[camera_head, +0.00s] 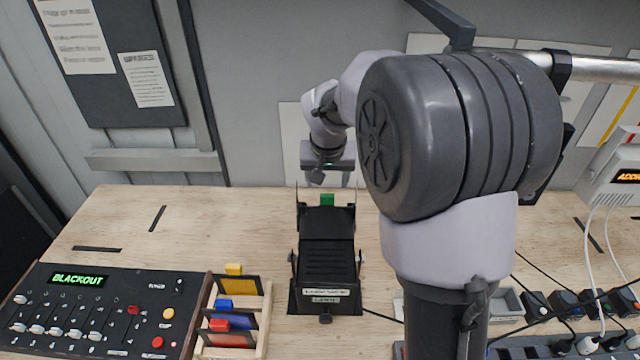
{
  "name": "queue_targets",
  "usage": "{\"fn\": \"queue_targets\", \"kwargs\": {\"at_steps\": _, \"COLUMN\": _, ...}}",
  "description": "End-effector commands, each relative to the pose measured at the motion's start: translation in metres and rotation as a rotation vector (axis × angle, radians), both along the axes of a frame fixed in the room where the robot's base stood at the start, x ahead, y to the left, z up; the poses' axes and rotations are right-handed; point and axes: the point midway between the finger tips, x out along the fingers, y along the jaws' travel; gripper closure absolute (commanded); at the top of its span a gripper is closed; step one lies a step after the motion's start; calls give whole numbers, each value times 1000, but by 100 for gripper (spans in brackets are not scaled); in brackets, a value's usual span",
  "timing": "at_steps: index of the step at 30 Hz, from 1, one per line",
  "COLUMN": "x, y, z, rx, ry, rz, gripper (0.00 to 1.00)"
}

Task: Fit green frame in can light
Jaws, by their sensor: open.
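The green frame shows only as a small green tab (327,199) at the far end of the can light. The rest of the frame is hidden, so I cannot tell how deep it sits. The can light (326,262) is a black ribbed housing with a label on its near side, standing on the wooden table. My gripper (331,180) is open, just above and behind the green tab. A small gap seems to lie between them, but touching is hard to judge from this view.
A wooden rack (266,330) left of the light holds frames with yellow, blue and red tabs. A BLACKOUT control board (92,310) stands at the front left. Plugs, cables and a grey tray (508,303) lie at right. The back left table is mostly clear.

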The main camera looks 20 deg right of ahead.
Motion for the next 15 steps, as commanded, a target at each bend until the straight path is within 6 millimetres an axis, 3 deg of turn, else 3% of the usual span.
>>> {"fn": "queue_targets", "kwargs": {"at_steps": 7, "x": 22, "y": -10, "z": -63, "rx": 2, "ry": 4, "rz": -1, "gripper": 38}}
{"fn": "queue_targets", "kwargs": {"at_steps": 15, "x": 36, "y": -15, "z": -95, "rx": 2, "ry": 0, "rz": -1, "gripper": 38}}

###

[DIRECTION]: Spot every line that holds "ahead" and copy it.

[ANSWER FOR THIS EXERCISE]:
  "description": "End-effector commands, each relative to the pose measured at the motion's start: translation in metres and rotation as a rotation vector (axis × angle, radians), both along the axes of a frame fixed in the room where the robot's base stood at the start, x ahead, y to the left, z up; the poses' axes and rotations are right-handed; point and axes: the point midway between the finger tips, x out along the fingers, y along the jaws' travel; gripper closure absolute (commanded); at the top of its span a gripper is closed; step one lies a step after the motion's start; calls give whole numbers, each value times 1000, but by 100 for gripper (spans in brackets are not scaled); in brackets, a value's usual span",
The main camera looks 20 deg right of ahead.

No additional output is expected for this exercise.